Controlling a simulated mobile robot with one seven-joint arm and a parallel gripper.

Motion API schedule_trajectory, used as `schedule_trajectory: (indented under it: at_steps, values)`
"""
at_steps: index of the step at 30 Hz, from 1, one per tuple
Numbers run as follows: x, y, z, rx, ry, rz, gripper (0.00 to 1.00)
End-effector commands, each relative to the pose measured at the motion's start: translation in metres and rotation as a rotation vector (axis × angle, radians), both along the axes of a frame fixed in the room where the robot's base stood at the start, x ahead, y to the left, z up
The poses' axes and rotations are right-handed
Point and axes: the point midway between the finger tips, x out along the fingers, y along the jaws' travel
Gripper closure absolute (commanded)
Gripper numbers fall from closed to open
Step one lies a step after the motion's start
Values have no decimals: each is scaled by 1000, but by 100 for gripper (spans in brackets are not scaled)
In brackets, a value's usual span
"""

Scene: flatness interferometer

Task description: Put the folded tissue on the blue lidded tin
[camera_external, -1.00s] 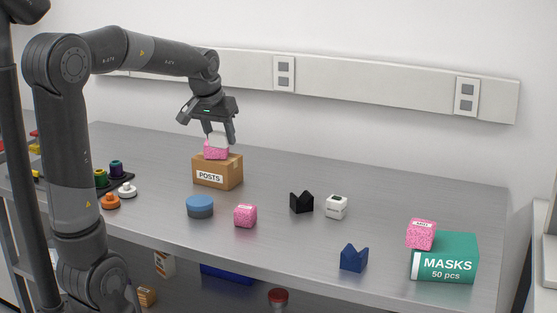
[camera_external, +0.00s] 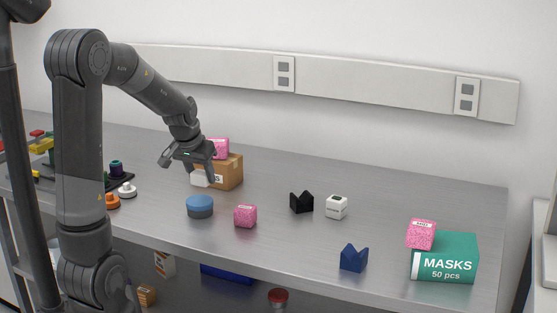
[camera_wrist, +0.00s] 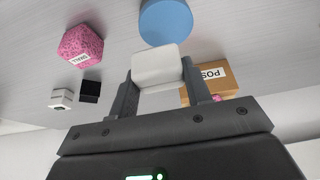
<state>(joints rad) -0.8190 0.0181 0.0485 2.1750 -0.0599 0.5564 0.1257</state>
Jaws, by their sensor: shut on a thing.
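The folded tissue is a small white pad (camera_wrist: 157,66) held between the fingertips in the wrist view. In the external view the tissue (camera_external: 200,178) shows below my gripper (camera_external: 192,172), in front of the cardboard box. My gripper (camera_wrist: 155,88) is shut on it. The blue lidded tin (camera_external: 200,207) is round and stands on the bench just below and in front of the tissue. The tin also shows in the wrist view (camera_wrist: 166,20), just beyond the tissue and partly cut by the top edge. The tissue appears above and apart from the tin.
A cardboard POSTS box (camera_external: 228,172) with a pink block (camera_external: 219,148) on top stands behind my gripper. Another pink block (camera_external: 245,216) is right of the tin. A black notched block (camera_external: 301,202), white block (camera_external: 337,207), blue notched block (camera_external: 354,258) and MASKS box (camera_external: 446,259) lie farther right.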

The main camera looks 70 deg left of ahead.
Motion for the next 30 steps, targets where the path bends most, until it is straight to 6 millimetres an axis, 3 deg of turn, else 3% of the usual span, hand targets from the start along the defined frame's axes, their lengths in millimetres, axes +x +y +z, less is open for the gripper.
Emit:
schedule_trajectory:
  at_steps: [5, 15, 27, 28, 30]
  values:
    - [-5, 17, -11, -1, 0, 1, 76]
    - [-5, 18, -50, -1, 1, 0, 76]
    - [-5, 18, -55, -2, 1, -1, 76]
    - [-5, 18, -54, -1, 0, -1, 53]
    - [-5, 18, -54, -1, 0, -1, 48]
* * *
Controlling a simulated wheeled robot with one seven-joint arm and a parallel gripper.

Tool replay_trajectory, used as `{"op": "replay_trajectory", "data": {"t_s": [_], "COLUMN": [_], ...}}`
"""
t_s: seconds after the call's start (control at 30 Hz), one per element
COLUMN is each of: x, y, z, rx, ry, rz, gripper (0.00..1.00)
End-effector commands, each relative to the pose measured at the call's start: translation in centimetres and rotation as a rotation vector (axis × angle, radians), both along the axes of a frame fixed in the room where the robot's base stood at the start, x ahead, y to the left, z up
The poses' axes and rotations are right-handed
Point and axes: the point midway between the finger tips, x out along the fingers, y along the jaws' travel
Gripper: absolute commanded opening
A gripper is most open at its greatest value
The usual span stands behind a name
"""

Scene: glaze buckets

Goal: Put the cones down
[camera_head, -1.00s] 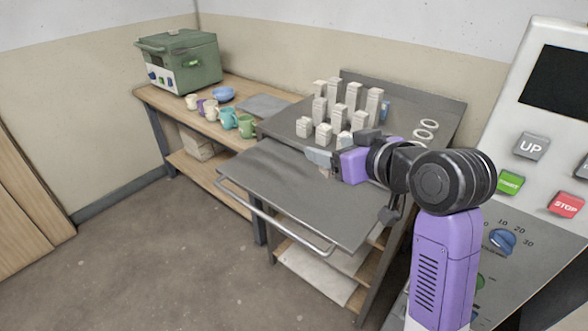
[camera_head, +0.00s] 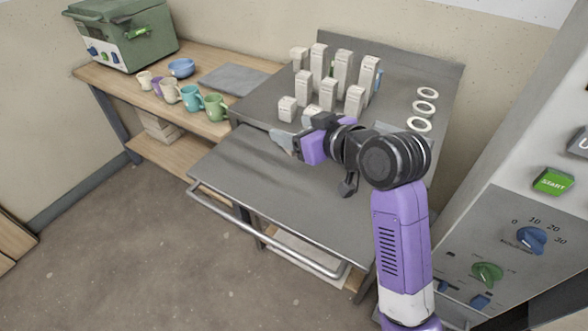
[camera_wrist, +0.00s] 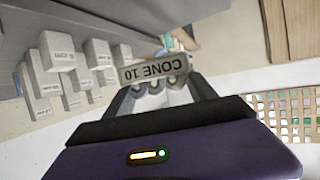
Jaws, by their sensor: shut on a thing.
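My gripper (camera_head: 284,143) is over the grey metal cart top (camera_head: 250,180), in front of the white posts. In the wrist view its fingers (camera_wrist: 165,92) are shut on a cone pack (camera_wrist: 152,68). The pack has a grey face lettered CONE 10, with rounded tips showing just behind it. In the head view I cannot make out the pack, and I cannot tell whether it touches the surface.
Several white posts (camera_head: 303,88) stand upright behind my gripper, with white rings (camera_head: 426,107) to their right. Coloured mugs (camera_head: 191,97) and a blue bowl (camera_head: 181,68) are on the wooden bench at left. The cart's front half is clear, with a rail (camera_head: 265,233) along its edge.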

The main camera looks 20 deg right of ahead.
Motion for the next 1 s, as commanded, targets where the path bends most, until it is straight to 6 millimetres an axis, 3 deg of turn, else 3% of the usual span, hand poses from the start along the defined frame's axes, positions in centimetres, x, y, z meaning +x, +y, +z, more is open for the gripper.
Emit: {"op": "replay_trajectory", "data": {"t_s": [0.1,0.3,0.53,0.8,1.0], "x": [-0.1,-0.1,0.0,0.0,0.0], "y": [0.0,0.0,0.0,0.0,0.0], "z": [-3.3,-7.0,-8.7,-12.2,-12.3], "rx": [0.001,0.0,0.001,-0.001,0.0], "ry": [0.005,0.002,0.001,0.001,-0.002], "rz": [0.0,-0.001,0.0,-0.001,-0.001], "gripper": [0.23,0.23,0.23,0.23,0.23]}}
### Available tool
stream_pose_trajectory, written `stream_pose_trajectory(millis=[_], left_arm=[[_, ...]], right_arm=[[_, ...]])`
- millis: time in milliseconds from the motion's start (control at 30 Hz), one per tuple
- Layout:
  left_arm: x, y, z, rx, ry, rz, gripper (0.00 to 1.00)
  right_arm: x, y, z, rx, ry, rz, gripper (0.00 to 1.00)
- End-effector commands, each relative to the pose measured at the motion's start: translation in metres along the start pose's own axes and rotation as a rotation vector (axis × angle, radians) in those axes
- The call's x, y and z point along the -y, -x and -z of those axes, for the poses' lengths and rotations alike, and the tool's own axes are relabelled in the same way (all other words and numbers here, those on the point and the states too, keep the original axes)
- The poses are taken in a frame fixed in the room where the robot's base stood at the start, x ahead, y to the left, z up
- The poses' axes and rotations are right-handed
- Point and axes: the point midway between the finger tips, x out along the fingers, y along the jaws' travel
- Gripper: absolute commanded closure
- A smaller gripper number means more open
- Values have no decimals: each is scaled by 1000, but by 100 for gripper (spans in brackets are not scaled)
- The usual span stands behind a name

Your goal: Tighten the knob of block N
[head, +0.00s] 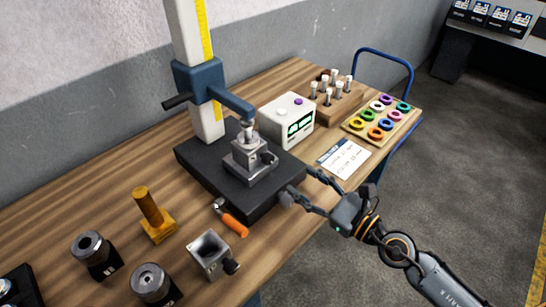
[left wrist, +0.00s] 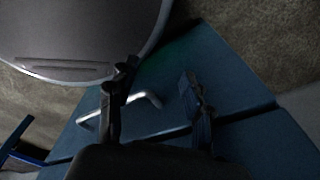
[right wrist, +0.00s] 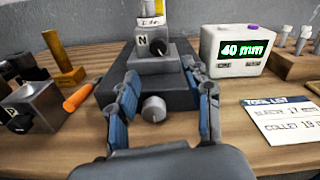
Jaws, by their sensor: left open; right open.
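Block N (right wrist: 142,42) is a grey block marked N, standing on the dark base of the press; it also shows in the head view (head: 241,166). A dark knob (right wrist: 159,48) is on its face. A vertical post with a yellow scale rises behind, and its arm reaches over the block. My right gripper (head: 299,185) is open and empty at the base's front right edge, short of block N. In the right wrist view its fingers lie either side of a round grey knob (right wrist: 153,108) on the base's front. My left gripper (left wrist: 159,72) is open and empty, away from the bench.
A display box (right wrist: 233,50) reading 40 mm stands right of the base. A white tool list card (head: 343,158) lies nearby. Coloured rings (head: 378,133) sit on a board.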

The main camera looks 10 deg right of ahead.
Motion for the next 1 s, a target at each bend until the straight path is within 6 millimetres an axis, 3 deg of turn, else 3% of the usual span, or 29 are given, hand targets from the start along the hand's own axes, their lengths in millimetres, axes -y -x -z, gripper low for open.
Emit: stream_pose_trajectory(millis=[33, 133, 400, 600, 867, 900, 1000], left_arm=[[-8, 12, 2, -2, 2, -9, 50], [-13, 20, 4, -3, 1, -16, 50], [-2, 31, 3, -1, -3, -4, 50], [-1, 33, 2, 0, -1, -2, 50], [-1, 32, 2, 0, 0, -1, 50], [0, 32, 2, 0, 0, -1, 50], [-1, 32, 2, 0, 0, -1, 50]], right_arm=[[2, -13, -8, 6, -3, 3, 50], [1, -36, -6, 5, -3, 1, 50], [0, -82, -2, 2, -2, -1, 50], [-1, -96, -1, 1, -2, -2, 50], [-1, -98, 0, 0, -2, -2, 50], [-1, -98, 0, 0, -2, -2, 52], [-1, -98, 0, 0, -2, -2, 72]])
---
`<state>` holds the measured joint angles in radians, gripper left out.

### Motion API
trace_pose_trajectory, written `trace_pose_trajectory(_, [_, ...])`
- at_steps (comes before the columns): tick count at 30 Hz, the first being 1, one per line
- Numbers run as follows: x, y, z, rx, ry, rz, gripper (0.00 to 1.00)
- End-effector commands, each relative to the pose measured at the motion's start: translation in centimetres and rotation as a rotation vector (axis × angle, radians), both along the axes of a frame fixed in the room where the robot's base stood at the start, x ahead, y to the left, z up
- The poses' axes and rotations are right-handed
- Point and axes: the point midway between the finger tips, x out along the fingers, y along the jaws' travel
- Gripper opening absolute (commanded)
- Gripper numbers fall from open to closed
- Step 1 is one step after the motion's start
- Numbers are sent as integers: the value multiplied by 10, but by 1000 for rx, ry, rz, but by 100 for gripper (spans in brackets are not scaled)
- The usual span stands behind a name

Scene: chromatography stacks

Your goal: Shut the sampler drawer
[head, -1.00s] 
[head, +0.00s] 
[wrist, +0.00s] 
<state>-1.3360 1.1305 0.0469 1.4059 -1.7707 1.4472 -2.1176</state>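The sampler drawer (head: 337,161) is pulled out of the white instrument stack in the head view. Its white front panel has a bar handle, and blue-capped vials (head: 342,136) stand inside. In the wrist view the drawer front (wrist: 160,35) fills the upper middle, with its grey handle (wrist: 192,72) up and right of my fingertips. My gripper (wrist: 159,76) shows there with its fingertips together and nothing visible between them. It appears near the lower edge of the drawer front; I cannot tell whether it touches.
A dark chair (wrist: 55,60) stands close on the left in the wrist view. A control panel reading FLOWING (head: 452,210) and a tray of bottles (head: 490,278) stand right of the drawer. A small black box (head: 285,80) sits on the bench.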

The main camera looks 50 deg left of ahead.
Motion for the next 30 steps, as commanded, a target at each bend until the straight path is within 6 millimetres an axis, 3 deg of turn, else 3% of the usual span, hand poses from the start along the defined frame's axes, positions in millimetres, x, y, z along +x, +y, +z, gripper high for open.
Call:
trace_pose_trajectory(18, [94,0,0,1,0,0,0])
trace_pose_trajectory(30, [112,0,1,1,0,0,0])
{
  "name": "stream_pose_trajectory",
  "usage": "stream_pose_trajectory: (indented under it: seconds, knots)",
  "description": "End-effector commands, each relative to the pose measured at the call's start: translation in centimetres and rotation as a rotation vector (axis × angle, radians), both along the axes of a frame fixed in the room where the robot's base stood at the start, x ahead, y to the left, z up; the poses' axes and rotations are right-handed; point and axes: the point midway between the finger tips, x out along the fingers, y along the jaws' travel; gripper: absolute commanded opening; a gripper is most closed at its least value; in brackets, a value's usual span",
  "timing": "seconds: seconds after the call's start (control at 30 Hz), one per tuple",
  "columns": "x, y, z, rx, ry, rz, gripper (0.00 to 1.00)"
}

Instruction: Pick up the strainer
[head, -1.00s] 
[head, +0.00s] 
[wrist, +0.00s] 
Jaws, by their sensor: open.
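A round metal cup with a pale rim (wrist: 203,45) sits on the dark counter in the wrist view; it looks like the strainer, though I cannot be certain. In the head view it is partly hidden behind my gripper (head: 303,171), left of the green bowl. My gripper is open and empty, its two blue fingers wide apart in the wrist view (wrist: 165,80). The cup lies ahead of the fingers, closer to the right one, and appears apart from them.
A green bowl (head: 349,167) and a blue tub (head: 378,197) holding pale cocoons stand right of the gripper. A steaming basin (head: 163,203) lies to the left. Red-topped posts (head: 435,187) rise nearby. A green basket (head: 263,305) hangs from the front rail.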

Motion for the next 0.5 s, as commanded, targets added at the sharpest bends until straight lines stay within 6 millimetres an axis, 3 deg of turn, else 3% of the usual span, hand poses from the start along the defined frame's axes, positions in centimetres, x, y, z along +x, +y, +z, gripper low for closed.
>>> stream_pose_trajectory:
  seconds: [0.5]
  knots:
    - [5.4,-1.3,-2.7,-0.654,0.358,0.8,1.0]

*JOB*: Give back, unchanged, each line from the one containing "- Values have" through the one containing "[right wrist, +0.00s]". Pictures are to be left out.

*EXERCISE SOLUTION*:
- Values have no decimals: each is scaled by 1000, but by 100 for gripper (spans in brackets are not scaled)
- The usual span stands behind a name

Your goal: Tighten the knob of block N
[head, +0.00s] 
[left wrist, +0.00s] 
[right wrist, +0.00s] 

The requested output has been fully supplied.